Hence the need for adequate resources.
Often advertising, seminar material or a website can draw the regulator’s attention. Perpetrators “need to attract victims, so they tend to have some sort of outward-facing presence,” says Funkhouser. This presence is also used to add an air of legitimacy if the schemers do not belong to an investment firm, and to keep victims acquiescent.
Funkhouser says once Ponzi schemes are unearthed, they “tend to unravel pretty quickly,” because they are usually based on simple lies which crumple under scrutiny.
Yet highly educated people are often the victims of these frauds. “Criminals target people with money,” says Owen Donley, chief counsel of the SEC’s Office of Investor Education and Advocacy. “The people who run these are often very charismatic.”
The SEC’s consumer-facing investor protection website outlines how investors can identify a Ponzi scheme. It lists several “red flags” which indicate you’re being swindled. Top of the list is the promise of high returns with low risk, or suspiciously consistent returns. “Markets go up and down. No one is consistent over long periods of time. If someone claims otherwise they’re probably lying,” Donley says.
He also warns investors to ensure the investment and its seller are SEC-registered – through the SEC’s site or Finra’s Brokercheck, investors can check the legitimacy of an advisor.
If an advisor is registered as a broker-dealer or RIA the chances of frauds being committed obviously drop significantly. And if a fraud is committed by a licensed advisor, the firms they work for have a vested interest in protecting the investor – and their own brand – experts say. As such, firms will often attempt to help the investor to recoup losses.
Investors also need to watch for complex, secretive, or just plain bizarre strategies. One recent Ponzi promised to make money from the secondary market for tickets to Hamilton, the Broadway musical. In an ongoing case, the SEC alleges $81 million was defrauded from some 125 investors. Another offered investors a slice of securitised loans to professional athletes. The Ponzi was marketed by Will Allen, a former New York Giants player. His co-conspirator, Susan Daub, was an advisor whose Brokercheck record showed she’d left the industry in 2010. Allen and Daub each received a six-year jail term for their deception and the two must pay $16.8 million in restitution.
Donley says investors and fellow advisors concerned about a colleague should also be suspicious of any paperwork problems – such as account statement errors – or with trouble receiving payments or cashing out. This is another reason why investors are advised to only invest with a regulated entity which follows strict compliance and paperwork procedures.

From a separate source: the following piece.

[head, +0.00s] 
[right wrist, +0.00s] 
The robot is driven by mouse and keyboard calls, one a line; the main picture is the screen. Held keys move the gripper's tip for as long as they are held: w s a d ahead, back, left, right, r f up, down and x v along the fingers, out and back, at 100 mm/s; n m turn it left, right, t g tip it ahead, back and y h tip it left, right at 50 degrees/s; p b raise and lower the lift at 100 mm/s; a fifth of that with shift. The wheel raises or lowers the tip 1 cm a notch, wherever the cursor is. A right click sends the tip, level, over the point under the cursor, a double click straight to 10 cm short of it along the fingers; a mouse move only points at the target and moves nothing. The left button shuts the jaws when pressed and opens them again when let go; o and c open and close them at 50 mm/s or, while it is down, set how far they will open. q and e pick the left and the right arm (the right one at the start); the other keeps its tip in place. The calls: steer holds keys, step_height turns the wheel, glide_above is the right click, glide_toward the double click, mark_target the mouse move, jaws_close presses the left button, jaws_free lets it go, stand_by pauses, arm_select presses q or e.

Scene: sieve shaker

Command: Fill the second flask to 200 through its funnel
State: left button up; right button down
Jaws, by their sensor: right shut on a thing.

For victims, financial crime is often a double-whammy revealed at the worst possible time. Ponzis are mostly uncovered during extended market downturns as nervy investors try to divest to safeguard savings. When the next bear market comes, watch Ponzi discoveries climb, warns Maglich.
Ira Sorkin, Madoff’s defence lawyer, agrees that Ponzis aren’t usually discovered in an extended bull run.
“They only end if the market drops and customers start asking for redemptions,” says Mr. Sorkin, a partner at Mintz & Gold in New York City. “If the market is going down, the schemer can’t raise money. Madoff was only found out when he couldn’t pay redemptions.”
But while many see Ponzi scheme investors as innocent victims, Sorkin – whose career includes time as an SEC staff attorney and senior positions in the United States Attorney’s Office – takes a somewhat less forgiving view. For him, it takes two to tango.
“Some investors probably knew what Madoff was doing. If investors are making money they don’t care or ask questions,” says Sorkin. “These things don’t work unless there’s greed on the other side.”